Exercise: Provide only the number of lines where "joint" occurs.

Records to process:

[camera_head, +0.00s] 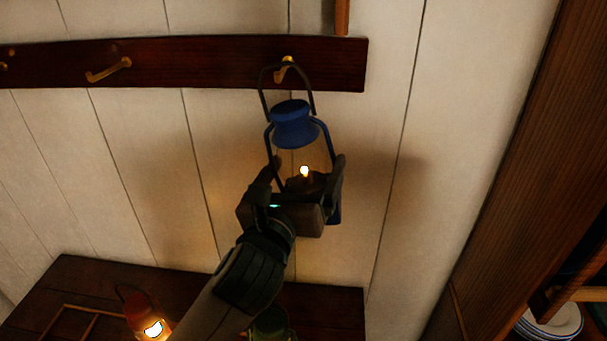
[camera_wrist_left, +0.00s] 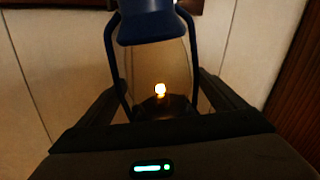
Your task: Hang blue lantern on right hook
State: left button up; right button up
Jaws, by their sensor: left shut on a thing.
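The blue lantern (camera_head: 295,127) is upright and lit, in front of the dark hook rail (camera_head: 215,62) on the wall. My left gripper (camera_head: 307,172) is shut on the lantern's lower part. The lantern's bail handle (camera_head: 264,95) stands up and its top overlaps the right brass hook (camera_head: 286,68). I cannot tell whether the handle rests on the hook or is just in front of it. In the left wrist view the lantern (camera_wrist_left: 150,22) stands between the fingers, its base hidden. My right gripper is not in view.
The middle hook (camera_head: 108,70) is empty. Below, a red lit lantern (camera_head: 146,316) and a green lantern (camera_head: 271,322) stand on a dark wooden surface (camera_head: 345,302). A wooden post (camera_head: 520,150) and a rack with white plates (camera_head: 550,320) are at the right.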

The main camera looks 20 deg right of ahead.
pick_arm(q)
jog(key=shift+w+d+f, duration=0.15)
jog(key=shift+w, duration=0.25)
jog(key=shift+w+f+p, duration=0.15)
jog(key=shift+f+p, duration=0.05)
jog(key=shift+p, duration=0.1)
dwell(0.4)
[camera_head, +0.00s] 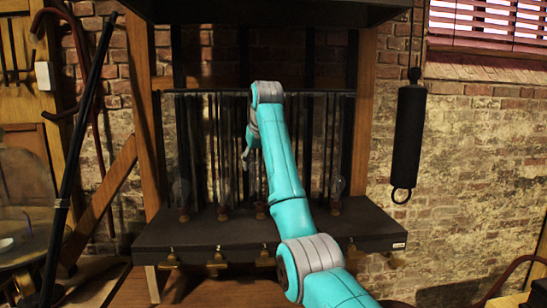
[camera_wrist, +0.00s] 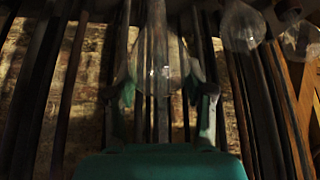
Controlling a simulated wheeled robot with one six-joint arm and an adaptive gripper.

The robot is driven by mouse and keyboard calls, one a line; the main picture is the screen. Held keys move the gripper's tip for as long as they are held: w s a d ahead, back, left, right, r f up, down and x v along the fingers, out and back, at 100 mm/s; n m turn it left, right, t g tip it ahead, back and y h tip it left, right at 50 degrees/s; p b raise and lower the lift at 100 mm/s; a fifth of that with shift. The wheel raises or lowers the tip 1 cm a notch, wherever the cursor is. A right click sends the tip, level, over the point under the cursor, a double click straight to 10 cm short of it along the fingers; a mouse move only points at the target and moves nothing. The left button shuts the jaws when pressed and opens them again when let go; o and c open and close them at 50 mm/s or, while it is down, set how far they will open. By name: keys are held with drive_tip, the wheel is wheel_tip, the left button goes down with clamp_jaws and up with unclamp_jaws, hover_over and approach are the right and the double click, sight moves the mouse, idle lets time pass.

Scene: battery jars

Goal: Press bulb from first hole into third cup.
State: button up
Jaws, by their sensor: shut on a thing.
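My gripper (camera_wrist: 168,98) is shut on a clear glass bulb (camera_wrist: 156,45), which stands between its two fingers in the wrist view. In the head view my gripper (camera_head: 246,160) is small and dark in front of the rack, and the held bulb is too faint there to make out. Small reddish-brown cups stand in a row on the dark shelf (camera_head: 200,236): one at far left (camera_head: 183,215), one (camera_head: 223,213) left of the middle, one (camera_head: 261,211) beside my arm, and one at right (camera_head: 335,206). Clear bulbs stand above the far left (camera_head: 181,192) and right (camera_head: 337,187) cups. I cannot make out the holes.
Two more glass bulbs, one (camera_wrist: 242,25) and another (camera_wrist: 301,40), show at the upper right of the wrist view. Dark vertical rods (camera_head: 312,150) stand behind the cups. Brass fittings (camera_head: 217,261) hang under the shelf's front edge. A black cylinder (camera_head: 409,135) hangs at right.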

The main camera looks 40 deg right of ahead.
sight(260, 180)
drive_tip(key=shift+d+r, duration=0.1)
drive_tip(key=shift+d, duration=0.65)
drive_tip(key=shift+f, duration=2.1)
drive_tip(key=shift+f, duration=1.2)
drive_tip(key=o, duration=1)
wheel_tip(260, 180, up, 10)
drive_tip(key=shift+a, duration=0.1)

--

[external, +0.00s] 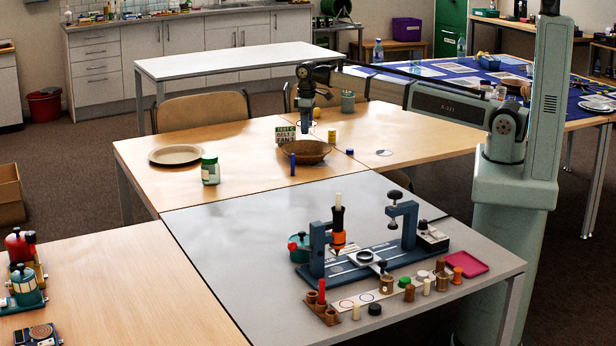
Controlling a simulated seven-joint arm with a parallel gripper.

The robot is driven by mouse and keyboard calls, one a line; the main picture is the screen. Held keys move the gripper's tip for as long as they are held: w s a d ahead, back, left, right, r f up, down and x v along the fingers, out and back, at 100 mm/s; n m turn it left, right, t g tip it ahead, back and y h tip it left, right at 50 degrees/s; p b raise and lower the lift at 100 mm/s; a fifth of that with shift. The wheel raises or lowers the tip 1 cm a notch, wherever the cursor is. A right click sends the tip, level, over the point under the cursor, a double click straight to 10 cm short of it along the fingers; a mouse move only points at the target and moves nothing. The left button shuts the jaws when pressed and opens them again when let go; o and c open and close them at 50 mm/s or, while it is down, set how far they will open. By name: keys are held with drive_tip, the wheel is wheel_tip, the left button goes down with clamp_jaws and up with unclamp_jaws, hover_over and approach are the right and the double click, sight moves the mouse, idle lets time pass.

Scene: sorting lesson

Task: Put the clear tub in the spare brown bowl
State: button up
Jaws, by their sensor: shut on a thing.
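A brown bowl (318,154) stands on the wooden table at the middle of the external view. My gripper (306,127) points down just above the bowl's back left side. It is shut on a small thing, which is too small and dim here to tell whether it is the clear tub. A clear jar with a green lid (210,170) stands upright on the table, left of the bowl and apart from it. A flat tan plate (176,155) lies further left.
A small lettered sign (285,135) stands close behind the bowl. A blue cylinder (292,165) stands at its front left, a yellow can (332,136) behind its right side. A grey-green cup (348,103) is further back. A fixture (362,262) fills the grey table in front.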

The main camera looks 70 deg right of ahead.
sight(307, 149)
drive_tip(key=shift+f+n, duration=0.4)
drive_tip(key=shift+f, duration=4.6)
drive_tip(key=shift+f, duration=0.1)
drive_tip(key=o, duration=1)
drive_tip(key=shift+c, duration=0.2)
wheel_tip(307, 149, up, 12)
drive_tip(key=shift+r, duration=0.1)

--

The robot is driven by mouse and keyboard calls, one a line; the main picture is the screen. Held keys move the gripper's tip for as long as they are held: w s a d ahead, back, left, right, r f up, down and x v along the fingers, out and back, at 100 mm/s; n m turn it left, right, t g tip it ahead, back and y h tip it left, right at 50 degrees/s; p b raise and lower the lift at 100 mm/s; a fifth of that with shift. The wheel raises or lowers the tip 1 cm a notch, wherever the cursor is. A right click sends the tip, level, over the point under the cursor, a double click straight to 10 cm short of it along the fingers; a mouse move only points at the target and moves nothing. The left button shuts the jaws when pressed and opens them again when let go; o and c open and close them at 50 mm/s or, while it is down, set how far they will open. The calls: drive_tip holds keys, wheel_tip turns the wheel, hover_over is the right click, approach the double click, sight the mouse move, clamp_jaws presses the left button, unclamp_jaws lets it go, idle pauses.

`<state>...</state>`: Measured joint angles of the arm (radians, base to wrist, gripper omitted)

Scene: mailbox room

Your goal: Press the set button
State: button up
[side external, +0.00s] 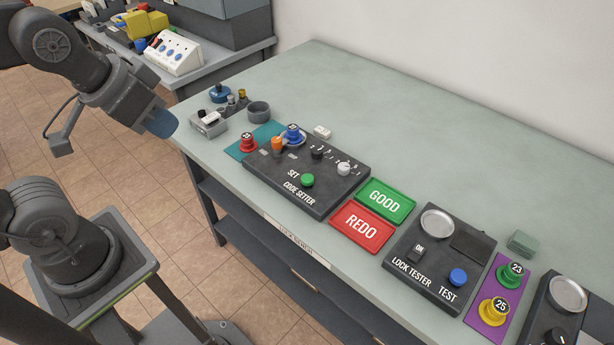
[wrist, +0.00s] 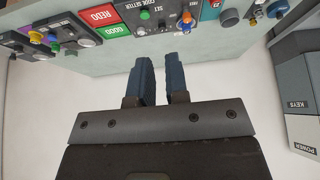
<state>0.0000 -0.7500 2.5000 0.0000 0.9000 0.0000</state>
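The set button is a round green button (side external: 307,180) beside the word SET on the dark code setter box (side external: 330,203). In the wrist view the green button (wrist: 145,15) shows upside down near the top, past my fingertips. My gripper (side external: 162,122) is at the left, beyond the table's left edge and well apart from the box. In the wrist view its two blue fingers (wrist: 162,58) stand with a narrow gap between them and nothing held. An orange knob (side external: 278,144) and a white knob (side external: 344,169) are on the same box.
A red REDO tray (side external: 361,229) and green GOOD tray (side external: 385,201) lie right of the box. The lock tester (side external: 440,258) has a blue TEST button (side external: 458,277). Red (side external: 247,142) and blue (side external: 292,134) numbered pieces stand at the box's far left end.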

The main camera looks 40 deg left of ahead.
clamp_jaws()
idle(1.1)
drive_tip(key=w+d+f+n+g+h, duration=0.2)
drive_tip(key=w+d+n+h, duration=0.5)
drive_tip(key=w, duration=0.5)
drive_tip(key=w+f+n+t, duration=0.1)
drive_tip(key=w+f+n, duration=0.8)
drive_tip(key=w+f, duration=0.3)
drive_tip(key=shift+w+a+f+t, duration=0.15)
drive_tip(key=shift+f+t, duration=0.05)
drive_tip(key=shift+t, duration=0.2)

Worked answer: 3